Llevar la política cerca del votante, devolverle, de algún modo, su legítima propiedad, no debería implicar que ésta quede a merced de la voluble voluntad popular, al menos a corto plazo. Una voluntad u opinión pública que por definición difícilmente podrá mantener un punto de vista completo y estereoscópico (ese big picture del que hablan los anglosajones), ni de pasar por alto sus intereses inmediatos, por definición particulares. Las amenazas y tentaciones que enfrenta el político son igualmente fuertes, pero su rol consiste en guiar el bien colectivo (o el mal menor) con el conocimiento y la perspectiva que se le presupone. En caso contrario, qué duda cabe, tampoco sirve.
Así que no, no quiero ser alcalde, pese a que la línea entre lo expuesto arriba y un cierto despotismo ilustrado (para el pueblo pero sin él) sea delgada. Quizá el asunto pueda mirarse también desde el prisma práctico de la sociología, desde esa solidaridad orgánica de la que hablaba Durkheim al describir la armonía conseguida con el reparto social de tareas y la especialización del trabajo. La palabra clave es delegar. Esta separación de labores está en la base de la democracia representativa.

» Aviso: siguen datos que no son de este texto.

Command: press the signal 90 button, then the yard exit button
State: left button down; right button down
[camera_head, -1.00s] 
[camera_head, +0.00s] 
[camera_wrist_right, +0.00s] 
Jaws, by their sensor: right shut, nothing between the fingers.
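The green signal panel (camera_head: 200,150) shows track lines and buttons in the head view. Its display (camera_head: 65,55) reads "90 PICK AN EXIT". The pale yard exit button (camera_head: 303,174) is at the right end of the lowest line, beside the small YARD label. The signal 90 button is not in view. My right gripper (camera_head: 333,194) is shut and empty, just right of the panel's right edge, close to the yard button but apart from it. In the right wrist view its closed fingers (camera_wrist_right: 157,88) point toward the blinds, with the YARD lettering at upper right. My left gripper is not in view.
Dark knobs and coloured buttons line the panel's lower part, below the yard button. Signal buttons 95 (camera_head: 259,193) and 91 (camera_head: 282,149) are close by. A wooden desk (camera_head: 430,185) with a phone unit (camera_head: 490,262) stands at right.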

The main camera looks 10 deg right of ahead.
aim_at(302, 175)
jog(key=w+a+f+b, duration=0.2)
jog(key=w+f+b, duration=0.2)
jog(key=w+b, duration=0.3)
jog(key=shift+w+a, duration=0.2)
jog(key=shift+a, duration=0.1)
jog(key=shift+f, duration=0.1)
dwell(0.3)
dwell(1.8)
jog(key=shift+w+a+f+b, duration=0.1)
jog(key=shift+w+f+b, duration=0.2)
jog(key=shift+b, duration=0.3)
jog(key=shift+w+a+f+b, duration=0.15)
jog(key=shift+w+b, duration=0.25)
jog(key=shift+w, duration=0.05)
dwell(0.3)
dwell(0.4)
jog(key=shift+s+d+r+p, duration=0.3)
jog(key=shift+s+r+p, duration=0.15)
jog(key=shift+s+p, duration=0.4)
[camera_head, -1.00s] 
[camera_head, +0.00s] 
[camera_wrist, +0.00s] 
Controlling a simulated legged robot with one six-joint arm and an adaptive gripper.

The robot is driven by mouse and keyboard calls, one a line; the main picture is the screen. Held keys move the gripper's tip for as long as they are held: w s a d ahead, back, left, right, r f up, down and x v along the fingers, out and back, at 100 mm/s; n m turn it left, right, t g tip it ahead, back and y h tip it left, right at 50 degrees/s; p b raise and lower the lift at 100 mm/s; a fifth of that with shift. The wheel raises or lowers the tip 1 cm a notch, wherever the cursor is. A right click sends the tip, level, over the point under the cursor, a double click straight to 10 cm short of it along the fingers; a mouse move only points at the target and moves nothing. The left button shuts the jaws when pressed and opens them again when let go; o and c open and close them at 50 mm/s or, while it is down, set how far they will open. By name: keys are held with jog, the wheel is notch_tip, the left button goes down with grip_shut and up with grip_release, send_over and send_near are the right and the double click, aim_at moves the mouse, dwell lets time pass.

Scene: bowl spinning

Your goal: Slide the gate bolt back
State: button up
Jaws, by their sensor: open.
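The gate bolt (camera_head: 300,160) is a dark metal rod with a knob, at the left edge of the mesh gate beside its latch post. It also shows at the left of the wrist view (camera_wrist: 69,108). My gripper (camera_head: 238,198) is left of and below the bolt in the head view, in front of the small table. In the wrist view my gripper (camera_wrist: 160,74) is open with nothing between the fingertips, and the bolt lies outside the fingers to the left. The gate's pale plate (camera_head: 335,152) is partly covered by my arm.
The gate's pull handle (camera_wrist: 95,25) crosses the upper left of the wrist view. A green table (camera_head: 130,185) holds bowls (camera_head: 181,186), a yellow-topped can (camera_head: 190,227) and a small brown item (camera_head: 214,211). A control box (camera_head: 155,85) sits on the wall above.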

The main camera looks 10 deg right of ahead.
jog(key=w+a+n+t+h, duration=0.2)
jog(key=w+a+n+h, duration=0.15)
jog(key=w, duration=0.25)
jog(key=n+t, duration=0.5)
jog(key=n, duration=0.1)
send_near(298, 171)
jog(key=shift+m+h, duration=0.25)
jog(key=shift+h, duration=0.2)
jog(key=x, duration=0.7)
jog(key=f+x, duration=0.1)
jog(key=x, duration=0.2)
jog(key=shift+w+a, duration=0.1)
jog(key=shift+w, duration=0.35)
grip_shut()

Al menos, si queremos seguir con este sistema, la legítima demanda de mayor poder popular (como las referendums vinculantes que plantea el edil madrileño Pablo Soto) no tienen por qué significar tumbar la mampara entre representantes y representados. Tras este anhelo, en realidad, está la pulsión de convertir a los dirigentes en uno más de nosotros.Una suerte de degradación popular. Hacer a Rajoy ir a Moncloa en metro o, en el caso de Manuela Carmena caso real, que se desplace a Cibeles todas las mañanas con el suburbano. Un gesto de buena voluntad y de democracia de cristal, transparente, que no acerca sin embargo a la ciudadanía ni un centímetro más cerca de la solución de sus problemas. Ni de la felicidad prometida.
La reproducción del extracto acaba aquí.